Football: it's 22 overgrown, overpaid man-children chasing a bag of air around a field.

Factually, this oft-repeated statement is true. But it really - reeeaaaally - gets on my wick.

Many of those people probably enjoy Wimbledon, which is fine ('fine' is the best I can come up with to describe a rather beige sport).

It is not that I dislike Wimbledon: it's the juxtaposition of it and the World Cup that I find revealing as they go on at the same time.

Wimbledon is just so twee, polite and buttoned up.

'Let's go Andy, let's go' is chanted at SW19 with the sing-song style of nursery pupils singing The Wheels on the Bus or Christian youth workers trying to get teenagers to join in with Shine, Jesus Shine.

If you were at Norwich's play-off final win over Middlesbrough in 2015, you'll remember On the Ball, City thundering out with eye-bulging, heart-scudding, emotion-drenched energy. Chalk-(dust) and cheese.

Tennis gives us a phalanx of establishment celebs, perfectly groomed and occasionally animated, in the Royal Box. There's no sense of the thrill of the action, more the opportunity of the photo.

If all goes wrong, Sir Cliff Richard is waiting in the wings to sing. That is the very definition of all going wrong.

Football gets a topless Ross Kemp roaring into the camera to celebrate England's win over Colombia, Paddy McGuinness careering into tables as he can't contain his delight and Eric Cantona singing Three Lions.

Wimbledon is background noise while you read a book, cook a meal or dust your Doulton. The rhythm of ball hitting racquet soothes the soul.

Football demands centre stage. It's an aggressive, impolite and downright disturbing sport. It forces you to drop your Doulton and embrace the action.

'Oh, I say' is to tennis what 'yeeesss, ******* yeeesss!' is to football.

Only one of the sports can make you hug complete strangers, cry tears of joy and despair, and go to work for days with a spring in your step.

When I was a teenager, I wrote one of those heart-on-sleeve, vomit-in-throat secret diaries made popular by Adrian Mole.

For three years I wrote every day - until the day after England lost the 1990 World Cup semi-final to Germany.

Heartbroken, I never again put pen to page.

That's the power of football. But when Tiger Tim Henman lost a Wimbledon semi-final to Goran Ivanisevic, the nation let out a communal 'tut' and put the kettle on.

The UK TV audience for England v Sweden on Saturday was 19.9m.
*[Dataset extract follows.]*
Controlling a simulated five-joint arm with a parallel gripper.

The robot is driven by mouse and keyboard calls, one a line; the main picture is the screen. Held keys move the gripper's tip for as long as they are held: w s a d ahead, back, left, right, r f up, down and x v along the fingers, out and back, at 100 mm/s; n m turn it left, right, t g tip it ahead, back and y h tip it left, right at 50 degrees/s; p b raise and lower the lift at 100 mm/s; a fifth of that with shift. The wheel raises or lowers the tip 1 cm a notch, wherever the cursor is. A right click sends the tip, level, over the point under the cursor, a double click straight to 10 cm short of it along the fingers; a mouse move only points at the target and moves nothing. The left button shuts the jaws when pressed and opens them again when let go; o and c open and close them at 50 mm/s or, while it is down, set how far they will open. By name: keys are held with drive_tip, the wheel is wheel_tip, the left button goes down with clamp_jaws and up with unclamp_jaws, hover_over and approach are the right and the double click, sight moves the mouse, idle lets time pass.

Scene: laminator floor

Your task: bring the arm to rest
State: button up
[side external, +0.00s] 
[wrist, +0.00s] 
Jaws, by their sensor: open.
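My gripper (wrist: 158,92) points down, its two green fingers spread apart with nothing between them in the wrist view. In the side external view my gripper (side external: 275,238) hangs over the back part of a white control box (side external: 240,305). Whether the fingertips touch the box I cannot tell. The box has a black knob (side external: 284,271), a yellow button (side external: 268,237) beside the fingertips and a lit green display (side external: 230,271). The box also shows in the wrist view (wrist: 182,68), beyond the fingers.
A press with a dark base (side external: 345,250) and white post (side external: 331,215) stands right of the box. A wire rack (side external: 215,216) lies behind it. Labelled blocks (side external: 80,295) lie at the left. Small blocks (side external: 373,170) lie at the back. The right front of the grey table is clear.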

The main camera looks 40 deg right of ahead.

Conservative estimates add a few million to that figure.

When Andy Murray won Wimbledon in 2016 it was seen by an average TV audience of 9.2m.

On the same day, 12.1m watched Portugal beat France in the Euro 2016 final.

So football, even a dull match that didn't involve England, was of more interest than a British sporting hero's assault on tennis's biggest prize.

Stuff politeness, we want to see and feel passion.

Life is full of enough mediocrity, so let's not be afraid to yearn for and enjoy the moments when raw emotion surges through us.

If you football haters have other things that unleash those moments of unbridled joy, I'm pleased for you.

Just don't sneer at football, the one and only thing that can currently unite a nation, spreading smiles and a spirit of solidarity.

By the way, Theresa May, Boris Johnson, Jeremy Corbyn et al, if England win the thing, have the decency to remain silent.

You and your ilk have long had the task of uniting us and making us happier.

Gareth Southgate and his England squad have done a far better job of it.

Not bad for overgrown, overpaid man-children chasing a bag of air around a field.